### WHAT IS EXPECTED:
Check each line of the listing, and copy it if it contains the word "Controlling".

---------- EXTRACTED INFORMATION

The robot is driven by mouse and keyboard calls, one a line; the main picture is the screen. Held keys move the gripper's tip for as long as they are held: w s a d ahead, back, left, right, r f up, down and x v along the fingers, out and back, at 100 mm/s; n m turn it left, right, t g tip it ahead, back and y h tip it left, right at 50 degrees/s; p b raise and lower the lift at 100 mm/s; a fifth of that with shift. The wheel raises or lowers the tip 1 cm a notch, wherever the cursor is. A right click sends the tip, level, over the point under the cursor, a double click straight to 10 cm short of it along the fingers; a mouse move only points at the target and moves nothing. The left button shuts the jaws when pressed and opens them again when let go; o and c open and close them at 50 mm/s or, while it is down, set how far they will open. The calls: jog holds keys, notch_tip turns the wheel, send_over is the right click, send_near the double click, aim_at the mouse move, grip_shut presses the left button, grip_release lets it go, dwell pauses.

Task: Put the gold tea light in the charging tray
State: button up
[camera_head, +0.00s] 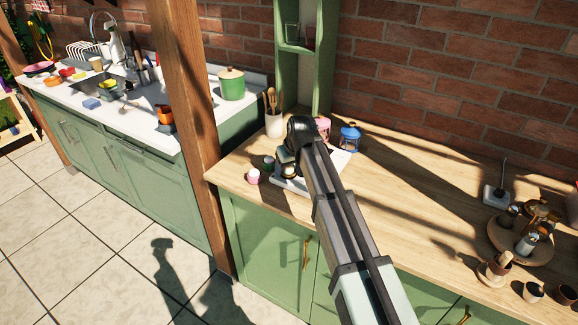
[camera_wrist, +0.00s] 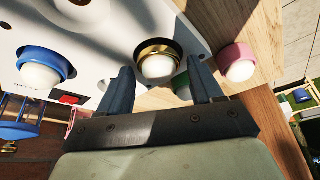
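The gold tea light (camera_wrist: 158,62), a gold ring with a white dome, is at a corner of the white charging tray (camera_wrist: 105,35) in the wrist view. Whether it sits in a recess is hidden. My gripper (camera_wrist: 160,64) is open, its two dark fingers on either side of the gold tea light with small gaps. In the head view my gripper (camera_head: 289,160) is low over the left part of the tray (camera_head: 291,186), and the gold tea light (camera_head: 289,172) shows just below it. A blue tea light (camera_wrist: 42,68) is in the tray.
A pink tea light (camera_wrist: 237,62) and a green one (camera_wrist: 182,86) stand on the wood just outside the tray. A blue lantern (camera_head: 350,138) and a utensil pot (camera_head: 274,124) stand behind.

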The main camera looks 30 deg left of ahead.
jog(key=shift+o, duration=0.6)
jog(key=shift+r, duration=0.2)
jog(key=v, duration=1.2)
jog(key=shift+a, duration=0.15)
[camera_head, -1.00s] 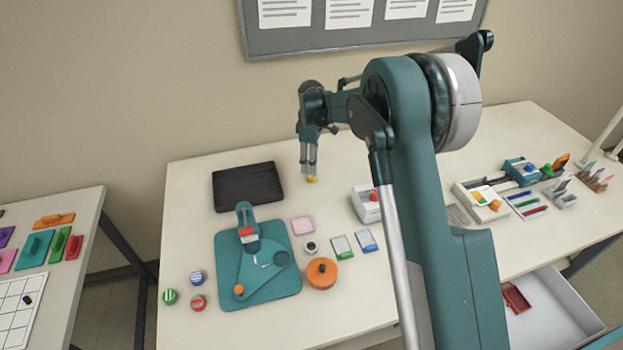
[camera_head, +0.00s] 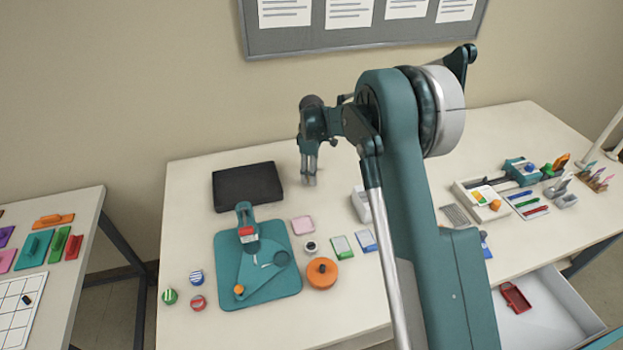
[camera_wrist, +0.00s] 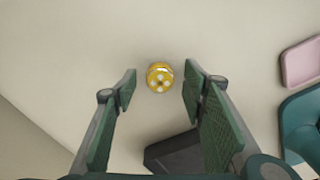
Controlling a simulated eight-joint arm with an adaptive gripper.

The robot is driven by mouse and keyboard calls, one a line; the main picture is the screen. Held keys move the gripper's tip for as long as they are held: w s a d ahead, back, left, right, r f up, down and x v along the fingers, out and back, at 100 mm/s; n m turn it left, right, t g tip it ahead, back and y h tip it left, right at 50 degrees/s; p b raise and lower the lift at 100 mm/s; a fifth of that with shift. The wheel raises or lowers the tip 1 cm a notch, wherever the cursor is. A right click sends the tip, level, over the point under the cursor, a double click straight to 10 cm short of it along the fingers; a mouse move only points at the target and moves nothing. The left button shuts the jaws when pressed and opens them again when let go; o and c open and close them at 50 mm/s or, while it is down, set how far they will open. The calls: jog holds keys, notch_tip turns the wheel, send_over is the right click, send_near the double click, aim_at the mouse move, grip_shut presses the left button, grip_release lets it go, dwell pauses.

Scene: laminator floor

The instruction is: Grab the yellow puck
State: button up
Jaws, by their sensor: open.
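The yellow puck (camera_wrist: 159,77) shows in the wrist view as a small round yellow piece with pale spots on its face, lying on the pale table. My gripper (camera_wrist: 160,83) is open, with one green-padded finger on each side of the puck in that view. The gap between the pads is wider than the puck, and neither pad appears to touch it. In the head view my gripper (camera_head: 309,183) points down over the back of the table, right of the black pad. The puck cannot be made out there now.
In the head view a black pad (camera_head: 247,185) lies left of my gripper. A teal board (camera_head: 225,285) stands nearer the front. A pink square (camera_head: 302,225), also in the wrist view (camera_wrist: 301,63), lies to its right. A white box (camera_head: 361,205) stands right of my gripper.

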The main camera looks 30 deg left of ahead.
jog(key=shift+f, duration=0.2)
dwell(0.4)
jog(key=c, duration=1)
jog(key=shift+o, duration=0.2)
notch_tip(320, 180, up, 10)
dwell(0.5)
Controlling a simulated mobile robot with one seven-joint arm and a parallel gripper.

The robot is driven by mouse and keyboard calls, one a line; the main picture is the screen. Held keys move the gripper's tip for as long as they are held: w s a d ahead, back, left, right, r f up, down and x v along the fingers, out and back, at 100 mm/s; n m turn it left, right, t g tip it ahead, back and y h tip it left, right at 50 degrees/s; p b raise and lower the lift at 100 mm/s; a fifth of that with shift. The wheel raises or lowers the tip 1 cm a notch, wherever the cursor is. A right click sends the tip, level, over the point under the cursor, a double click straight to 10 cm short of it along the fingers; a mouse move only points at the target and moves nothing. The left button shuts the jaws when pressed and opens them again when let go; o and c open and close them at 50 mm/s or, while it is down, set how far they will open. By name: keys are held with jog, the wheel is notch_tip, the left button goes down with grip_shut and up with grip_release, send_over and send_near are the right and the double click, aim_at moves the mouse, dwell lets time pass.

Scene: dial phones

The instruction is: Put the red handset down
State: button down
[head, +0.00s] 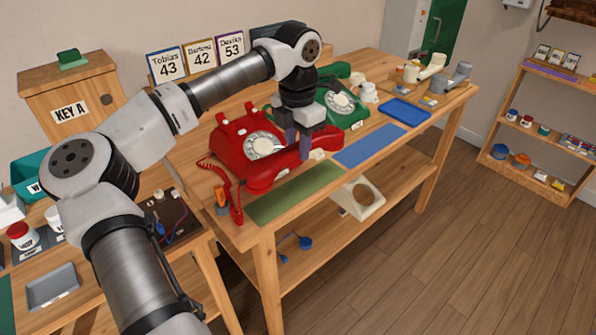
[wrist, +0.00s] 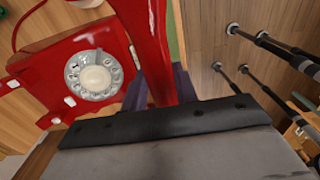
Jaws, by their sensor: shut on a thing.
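The red phone (head: 232,137) stands on the wooden table with its white dial facing front. Its cradle at the top is bare. My gripper (head: 305,145) is shut on the red handset (head: 275,172), which is held in front of and to the right of the phone, over the green mat's back edge. In the wrist view, the handset (wrist: 147,45) runs up from between the jaws, and the phone (wrist: 45,75) lies to its left with white cradle buttons showing. The red coiled cord (head: 228,185) hangs at the phone's left. The gap between handset and table cannot be told.
A green phone (head: 325,108) stands behind my gripper. A green mat (head: 295,193) and a blue mat (head: 368,147) lie along the table's front edge. A blue tray (head: 404,111) and several cups are farther right. Name cards (head: 200,55) stand at the back.

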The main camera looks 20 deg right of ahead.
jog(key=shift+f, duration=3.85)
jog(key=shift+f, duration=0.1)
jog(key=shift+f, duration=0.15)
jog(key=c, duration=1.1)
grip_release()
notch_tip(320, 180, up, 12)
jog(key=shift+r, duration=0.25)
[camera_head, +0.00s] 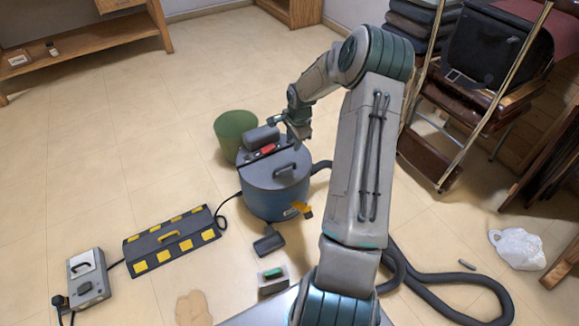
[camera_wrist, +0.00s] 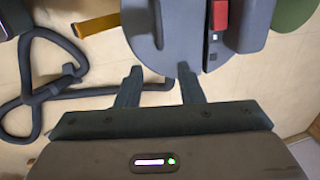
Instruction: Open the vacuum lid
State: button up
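The vacuum (camera_head: 270,203) is a blue drum standing on the floor in the middle of the head view. Its round grey lid (camera_head: 262,178) lies flat on top and looks closed; it also fills the upper middle of the wrist view (camera_wrist: 143,36). The lid carries a dark handle (camera_head: 286,170) and a red switch (camera_head: 264,151), seen too in the wrist view (camera_wrist: 220,14). A yellow-orange latch-like piece (camera_head: 303,210) sticks out at the drum's front side. My gripper (camera_wrist: 158,72) is open and empty, with its fingers apart near the lid's edge; contact is unclear.
A green bin (camera_head: 235,131) stands close behind the vacuum. A dark hose (camera_head: 440,306) lies curled on the floor at right.

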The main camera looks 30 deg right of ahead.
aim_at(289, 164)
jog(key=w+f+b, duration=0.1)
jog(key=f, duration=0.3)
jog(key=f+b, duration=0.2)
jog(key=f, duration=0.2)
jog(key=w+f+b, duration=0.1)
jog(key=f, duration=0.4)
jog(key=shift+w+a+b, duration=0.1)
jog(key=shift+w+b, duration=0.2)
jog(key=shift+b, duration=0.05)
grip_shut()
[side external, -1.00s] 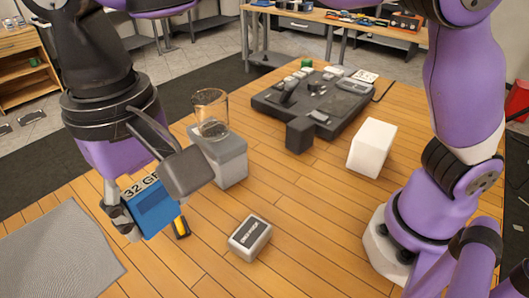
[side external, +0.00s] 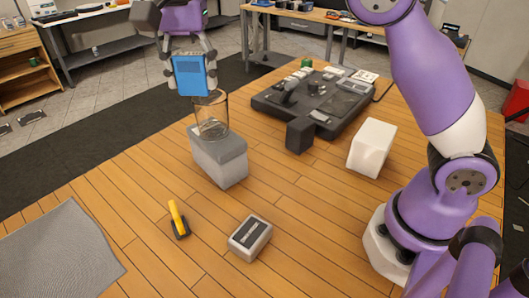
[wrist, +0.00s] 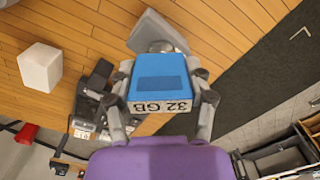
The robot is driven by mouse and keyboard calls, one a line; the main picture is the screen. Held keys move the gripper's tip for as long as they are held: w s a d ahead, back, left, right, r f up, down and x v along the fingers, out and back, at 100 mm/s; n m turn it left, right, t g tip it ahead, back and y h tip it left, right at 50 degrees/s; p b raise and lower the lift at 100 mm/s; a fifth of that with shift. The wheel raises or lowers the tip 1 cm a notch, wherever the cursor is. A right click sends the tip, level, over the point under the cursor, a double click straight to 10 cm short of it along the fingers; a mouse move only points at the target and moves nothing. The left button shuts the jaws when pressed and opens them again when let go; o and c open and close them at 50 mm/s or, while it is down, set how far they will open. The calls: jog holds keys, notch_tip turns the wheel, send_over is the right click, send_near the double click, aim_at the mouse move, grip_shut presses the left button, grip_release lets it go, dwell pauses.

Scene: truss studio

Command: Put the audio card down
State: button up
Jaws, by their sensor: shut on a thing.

--------------------

### ANSWER FOR THE TASK:
Controlling a simulated eight-joint arm with an adaptive gripper.
Controlling a simulated mobile robot with one seven-joint arm and a parallel gripper.

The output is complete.